Introduction to Judaism at Ohef Sholom

September 2, 2019

What’s Happening

Begins Saturday, September 14, 9 am

What is Judaism? is the name of Ohef Sholom’s course introducing Jewish ideas. The class is open to anyone interested in learning more about the distinctively Jewish way of thinking and relating to life.

In recent years, the 10-session course, which meets twice a month, has attracted would-be converts, people simply curious to know more about the foundational faith of Western Civilization, and some born Jews who stopped learning in childhood and wonder what they might have missed.
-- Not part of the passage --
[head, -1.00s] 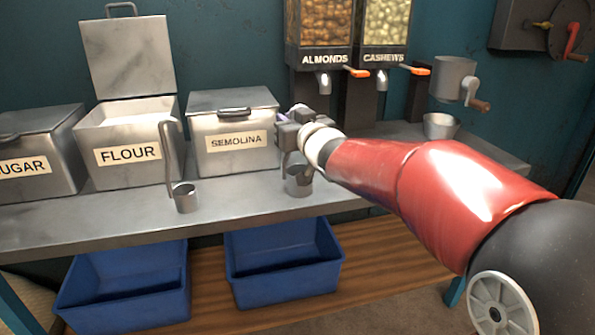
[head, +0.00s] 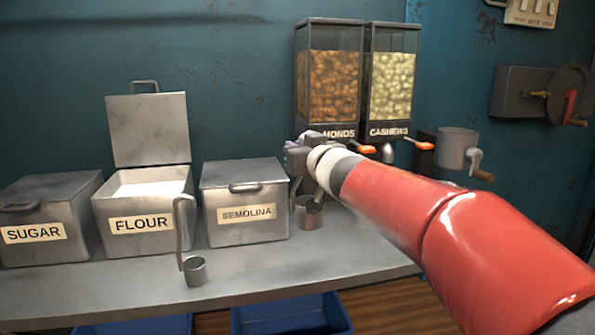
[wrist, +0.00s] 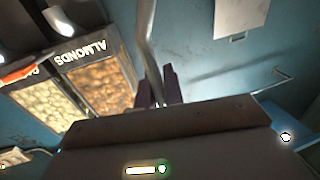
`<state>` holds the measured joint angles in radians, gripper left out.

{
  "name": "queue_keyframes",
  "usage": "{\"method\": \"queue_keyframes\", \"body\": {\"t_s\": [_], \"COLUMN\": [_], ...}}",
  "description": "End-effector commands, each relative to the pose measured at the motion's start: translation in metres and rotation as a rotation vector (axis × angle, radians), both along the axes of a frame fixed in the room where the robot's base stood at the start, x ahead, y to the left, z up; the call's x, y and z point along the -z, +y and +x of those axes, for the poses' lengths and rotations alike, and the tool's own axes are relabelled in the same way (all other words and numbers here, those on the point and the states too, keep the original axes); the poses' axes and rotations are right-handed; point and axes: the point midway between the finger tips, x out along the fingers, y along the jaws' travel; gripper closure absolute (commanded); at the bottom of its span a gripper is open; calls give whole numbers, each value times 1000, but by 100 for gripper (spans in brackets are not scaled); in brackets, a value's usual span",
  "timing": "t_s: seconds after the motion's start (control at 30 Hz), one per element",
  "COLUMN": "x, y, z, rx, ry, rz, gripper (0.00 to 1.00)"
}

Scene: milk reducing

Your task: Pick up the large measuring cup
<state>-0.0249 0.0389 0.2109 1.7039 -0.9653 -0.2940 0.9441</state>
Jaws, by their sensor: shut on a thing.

The course is not about how to light candles or bake challah. It begins with The Beginning and considers the meaning of life. It goes on to introduce the language of Jewish thinking and the foundational texts of Jewish history and philosophy. Included are practical things about how the prayer book is organized, and a mention that the Christian “Old Testament” includes all the same books as the Hebrew Bible, but uses them in a different sequence to come away with a different world view.

The classes try to unpack what may be confusing about holidays because they had an agricultural origin—evident in their dependence on the moon’s schedule—and then they got an overlay of Biblical historical meanings on top of which, during the diaspora, they picked up local recipes and games. So, at the end of the barley harvest and the weaning of lambs, Jews celebrate getting Torah at Sinai, and eat dairy foods in European recipes–each element having been added on in successive millenia.

The class explores what distinguished different groupings: the 12 tribes of Biblical times, then Sadducees, Pharisees, and Essenes of Temple times, followed by the diaspora cultures of Sephardic, Ashkenazic, and Mizrachi Jews and finally, today’s varied Jewish religious movements. There are sessions on a lifetime sequence of celebrations, and on the history and concept of Tzedakah.

For those raised in authoritarian faiths, the big moment usually comes in the first session when they learn that Jews encourage, expect, and honor questioning. Often the class will stop, while members try to be sure they understand. From then on, questions keep the class very lively.